À trop vouloir faire dans le comique, le film perd toute la substance qui faisait le charme du premier film. Tout le côté cradingue, salace et psychotique qui dénonçait une Amérique profonde désincarnée et isolée de tout se retrouve ici effacé. La société faite d’illusions, notamment à cause des médias, qui ne disaient pas forcément la vérité vis-à-vis de la peur que pouvaient engendrés certains faits (une bien belle métaphore au Watergate) dénoncée dans l’opus précédent : disparue ! Dans Massacre à la Tronçonneuse 2, il n’y a plus rien de tout cela. Juste un slasher (film d’horreur mettant en scène les meurtres d’un serial killer) tout ce qu’il y a de plus banal. Soit une fille qui ne fait que hurler à s’en rompre les cordes vocales, tentant de fuir la famille d’attardés composée de Leatherface et de ses deux frères aussi peu fréquentables. Une suite qui établit le lien avec le film précédent qu’en y faisant rapidement allusion (via notamment un descriptif des événements façon générique) et en mettant en scène l’oncle d’une des victimes. Si vous aimez creuser un scénario même s’il se montre vain, vous trouverez tout de même quelque chose dans cette boucherie : le sujet de l’industrialisation. En effet, avec cet opus, nous en savons un petit peu plus sur la famille Sawyer, notamment sur le fait qu’elle était connu dans le domaine des abattoirs. Jusqu’à ce que l’entreprise décide de licencier la majorité de ses employés par des machines. Une petite critique donc de notre société actuelle (le film a beau être de 1986, ce sujet fait encore écho) ainsi que de la consommation de masse (le coup de la famille Sawyer gagnant désormais sa vie avec du chili con carne composé de… on vous laisse deviner avec quoi !), qui passe malheureusement inaperçue.

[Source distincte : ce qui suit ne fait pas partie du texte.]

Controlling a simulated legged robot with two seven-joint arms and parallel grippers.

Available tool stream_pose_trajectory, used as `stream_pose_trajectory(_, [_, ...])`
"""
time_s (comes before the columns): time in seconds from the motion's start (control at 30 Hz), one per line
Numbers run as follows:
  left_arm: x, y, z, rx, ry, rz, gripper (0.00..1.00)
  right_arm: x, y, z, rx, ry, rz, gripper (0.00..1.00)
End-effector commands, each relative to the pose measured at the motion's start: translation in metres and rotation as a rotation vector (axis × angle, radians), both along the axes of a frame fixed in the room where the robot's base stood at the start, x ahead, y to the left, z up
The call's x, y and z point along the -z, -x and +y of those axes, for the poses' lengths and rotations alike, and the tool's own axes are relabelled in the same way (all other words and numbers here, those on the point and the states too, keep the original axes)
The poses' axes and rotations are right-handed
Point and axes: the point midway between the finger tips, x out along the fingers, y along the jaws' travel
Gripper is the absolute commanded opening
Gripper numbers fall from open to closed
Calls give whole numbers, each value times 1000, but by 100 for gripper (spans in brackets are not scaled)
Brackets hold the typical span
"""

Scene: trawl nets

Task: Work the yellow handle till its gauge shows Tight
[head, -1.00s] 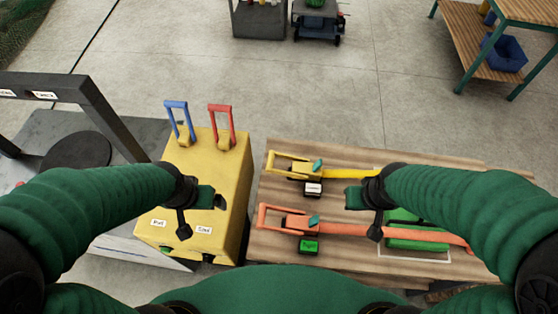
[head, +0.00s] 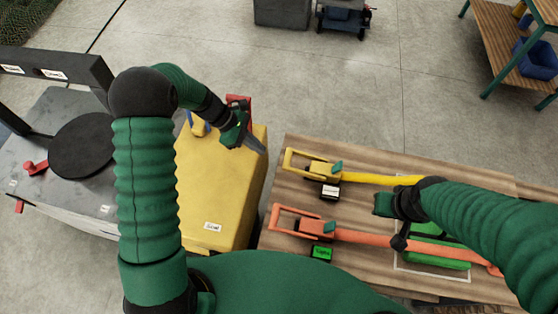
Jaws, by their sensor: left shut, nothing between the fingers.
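The yellow handle (head: 296,161) is part of a yellow ratchet with a yellow strap (head: 375,178) on the wooden table. It lies low, pointing left. Its gauge (head: 330,192) has a pale face whose word is too small to read surely. My left gripper (head: 256,145) is shut and empty above the yellow box, left of the handle and apart from it. My right gripper (head: 384,204) hangs over the table between the yellow and orange straps, right of the gauge; its fingertips are not clear.
An orange ratchet (head: 300,222) with a green gauge (head: 321,253) reading Tight lies nearer me. The yellow box (head: 215,195) carries a red lever (head: 240,102) and a blue lever (head: 198,124), partly hidden by my left arm. A green bundle (head: 440,258) lies under the orange strap.

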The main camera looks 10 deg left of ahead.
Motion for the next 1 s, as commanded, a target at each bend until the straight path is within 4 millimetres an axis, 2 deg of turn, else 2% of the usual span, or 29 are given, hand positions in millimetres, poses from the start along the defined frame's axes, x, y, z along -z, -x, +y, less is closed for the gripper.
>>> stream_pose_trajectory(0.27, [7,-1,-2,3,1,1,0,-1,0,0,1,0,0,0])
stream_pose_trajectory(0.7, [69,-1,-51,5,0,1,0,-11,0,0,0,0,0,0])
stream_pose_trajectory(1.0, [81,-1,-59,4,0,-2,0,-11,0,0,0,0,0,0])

La faute à cet humour noir omniprésent. Ou plutôt cette tentative d’humour noir, étant donné que tout dans ce Massacre à la Tronçonneuse 2 est tourné en ridicule. Et pas dans le bon sens du terme ! Bien que les personnages et les décors ont changé (pour montrer que cette suite possède un budget bien plus conséquent), la trame scénaristique reste la même : une jeune femme va être la proie principale de Leatherface et de ses frères pendant tout la durée du film, se faire poursuivre sans fin et être le témoin de moments déjà vus dans le film précédent (la séquence du dîner, par exemple). À cela donc viennent s’ajouter des instants délirants se voulant jouissifs mais qui ne mettant jamais dans le mille à cause d’un côté too much : trop de n’importe quoi, trop de sang, trop de burlesque… Du coup, nous avons affaire à un duel de tronçonneuses. À un Leatherface qui tombe amoureux. À du dixième degré à la pelle. À du gore en surdose (un mec se fait trancher vivant tel un jambon et arraché le visage). À des répliques et des protagonistes d’une débilité profonde. À des comédiens du coup en roue libre, même Dennis Hopper (que fait-il dans ce film ?). Bref, tous les éléments qui gâchent le côté angoissant d’un film d’horreur. Avec Massacre à la Tronçonneuse 2, vous aurez juste une apparition inattendue de Leatherface (surgissant tronçonneuse à la main d’une pièce plongée dans l’obscurité), qui part ailleurs a perdu tout de son aspect effrayant (gros plans sur son masque/visage, musiques couvrant le son de la tronçonneuse…).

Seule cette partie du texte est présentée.